# [WHAT YOU ARE ASKED TO DO]
Tally the lines that contain the string "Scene" and give the number by itself.

────

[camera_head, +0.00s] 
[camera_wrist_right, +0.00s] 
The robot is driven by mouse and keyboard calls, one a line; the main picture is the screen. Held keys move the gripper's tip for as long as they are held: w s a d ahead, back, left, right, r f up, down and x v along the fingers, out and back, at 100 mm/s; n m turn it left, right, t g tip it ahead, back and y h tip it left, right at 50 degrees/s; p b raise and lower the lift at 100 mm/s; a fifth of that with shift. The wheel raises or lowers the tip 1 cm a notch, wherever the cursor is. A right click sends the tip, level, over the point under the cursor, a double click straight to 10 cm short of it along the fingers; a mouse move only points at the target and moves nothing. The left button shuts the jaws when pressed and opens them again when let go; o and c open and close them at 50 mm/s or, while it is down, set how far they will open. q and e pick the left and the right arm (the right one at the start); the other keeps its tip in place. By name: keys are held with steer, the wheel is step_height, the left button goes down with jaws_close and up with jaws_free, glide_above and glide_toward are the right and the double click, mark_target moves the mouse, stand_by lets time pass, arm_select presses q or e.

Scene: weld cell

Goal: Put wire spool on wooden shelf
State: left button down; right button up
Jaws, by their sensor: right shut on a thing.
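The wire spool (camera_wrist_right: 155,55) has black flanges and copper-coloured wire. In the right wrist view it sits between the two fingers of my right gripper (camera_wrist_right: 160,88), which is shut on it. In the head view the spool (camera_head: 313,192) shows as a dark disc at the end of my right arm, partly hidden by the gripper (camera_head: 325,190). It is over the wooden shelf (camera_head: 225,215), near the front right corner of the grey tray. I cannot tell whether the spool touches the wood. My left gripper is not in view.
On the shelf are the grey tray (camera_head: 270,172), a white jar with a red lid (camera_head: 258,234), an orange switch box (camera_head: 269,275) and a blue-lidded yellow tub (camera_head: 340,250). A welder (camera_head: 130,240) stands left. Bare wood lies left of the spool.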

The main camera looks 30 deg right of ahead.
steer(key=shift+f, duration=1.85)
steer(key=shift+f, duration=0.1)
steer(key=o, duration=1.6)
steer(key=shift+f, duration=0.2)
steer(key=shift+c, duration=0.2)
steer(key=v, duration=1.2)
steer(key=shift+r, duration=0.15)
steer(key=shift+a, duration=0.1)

────

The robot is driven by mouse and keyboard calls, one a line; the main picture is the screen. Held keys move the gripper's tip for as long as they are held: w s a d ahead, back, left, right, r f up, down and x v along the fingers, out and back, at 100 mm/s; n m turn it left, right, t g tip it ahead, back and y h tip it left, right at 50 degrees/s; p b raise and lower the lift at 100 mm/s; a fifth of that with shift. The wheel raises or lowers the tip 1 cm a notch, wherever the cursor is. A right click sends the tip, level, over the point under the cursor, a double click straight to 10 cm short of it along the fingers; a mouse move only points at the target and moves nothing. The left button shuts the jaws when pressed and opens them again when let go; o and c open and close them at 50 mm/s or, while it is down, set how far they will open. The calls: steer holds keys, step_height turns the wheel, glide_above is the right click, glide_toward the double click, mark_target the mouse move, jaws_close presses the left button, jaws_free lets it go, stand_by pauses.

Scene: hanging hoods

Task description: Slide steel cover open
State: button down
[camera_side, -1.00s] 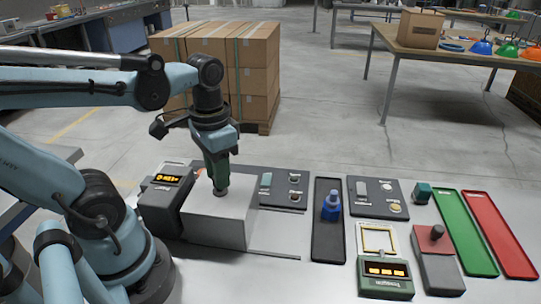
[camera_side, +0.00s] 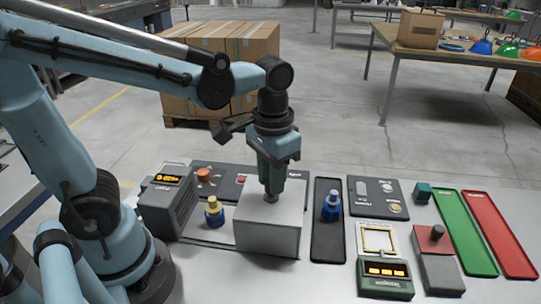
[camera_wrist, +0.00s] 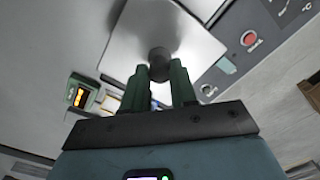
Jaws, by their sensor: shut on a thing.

────

# [OUTPUT]
2